Nasser Djemaï, auteur, metteur en scène et directeur du Théâtre des Quartiers d’Ivry, a confié le texte de son nouvel opus, Kolizion, à Radouan Leflahi qui nous livre un seul en scène impressionnant.
Sur le plateau plongé dans le noir, Radouan Leflahi commence à raconter l’histoire de Mehdi, septième garçon d’une famille très modeste : un père qui travaille dans les mines et un mère au foyer qui a fort à faire à s’occuper de sa maison et de ses sept garçons. Puis la lumière se fait et on découvre le décor d’Emmanuel Clolus qui nous plonge dans un monde à la fois réaliste et onirique : un sol brut recouvert de copeaux d’écorce, une théière, une cocotte-minute, des fagots de bois mort, un fauteuil en rotin, un cadre de porte, de nombreux livres éparpillés, un espace circulaire translucide où des images éphémères en noir et blanc sont projetées comme dans les rêves… Où est-on ? On ne le saura pas ce qui donne à cette histoire la dimension universelle du conte.

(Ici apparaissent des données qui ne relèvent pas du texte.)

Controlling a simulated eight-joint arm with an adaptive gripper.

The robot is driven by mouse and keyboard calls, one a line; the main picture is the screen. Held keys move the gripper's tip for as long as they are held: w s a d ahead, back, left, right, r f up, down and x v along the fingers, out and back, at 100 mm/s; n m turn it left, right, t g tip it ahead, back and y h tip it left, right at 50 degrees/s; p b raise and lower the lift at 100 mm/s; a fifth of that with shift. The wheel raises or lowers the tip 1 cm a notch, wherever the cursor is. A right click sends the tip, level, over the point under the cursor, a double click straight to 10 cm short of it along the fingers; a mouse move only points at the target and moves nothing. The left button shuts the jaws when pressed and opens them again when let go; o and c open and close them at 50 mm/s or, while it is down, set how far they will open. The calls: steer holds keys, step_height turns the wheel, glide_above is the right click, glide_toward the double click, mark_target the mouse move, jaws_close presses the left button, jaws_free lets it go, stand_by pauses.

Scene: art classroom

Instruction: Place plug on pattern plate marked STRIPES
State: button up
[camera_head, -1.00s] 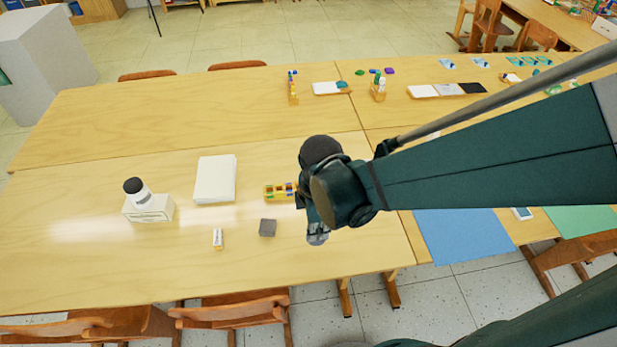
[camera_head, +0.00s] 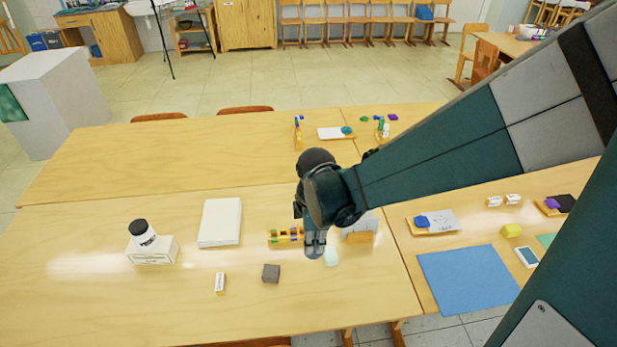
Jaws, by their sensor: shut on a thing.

Tout commence d’ailleurs comme un conte : le soir de sa naissance, nuit de pleine lune, la mère de famille, Hayat (« Vie » en arabe), fait un rêve : deux étoiles filantes lancées en plein ciel entrent l’une dans l’autre. Une explosion qui donne naissance à la forme du visage de celui qui s’appellera Mehdi qui en arabe veut dire « le guide éclairé par Dieu ». Mais c’est un conte tendre et cruel, comme le sont souvent les contes, que Radoun Leflahi qui joue Mehdi va nous raconter. Sa vie est mouvementée et il frôle la mort à plusieurs reprises. Contrairement à ses frères qui arrêtent tôt leurs études, il est un élève brillant. Il obtient le bac, fait une classe prépa, trouve du travail dans une grande entreprise où il se rend indispensable. Toute la famille l’admire et il achète à ses parents une belle maison. Mais pour arriver là, il faut qu’il s’oublie, qu’il se plie aux aux modèles de réussite de la société, qu’il travaille sans relâche au risque de devenir fou, qu’il adopte les règles du capitalisme, de la productivité sans s’arrêter une seule seconde, sans se demander quel sens donner à sa vie au risque de se perdre.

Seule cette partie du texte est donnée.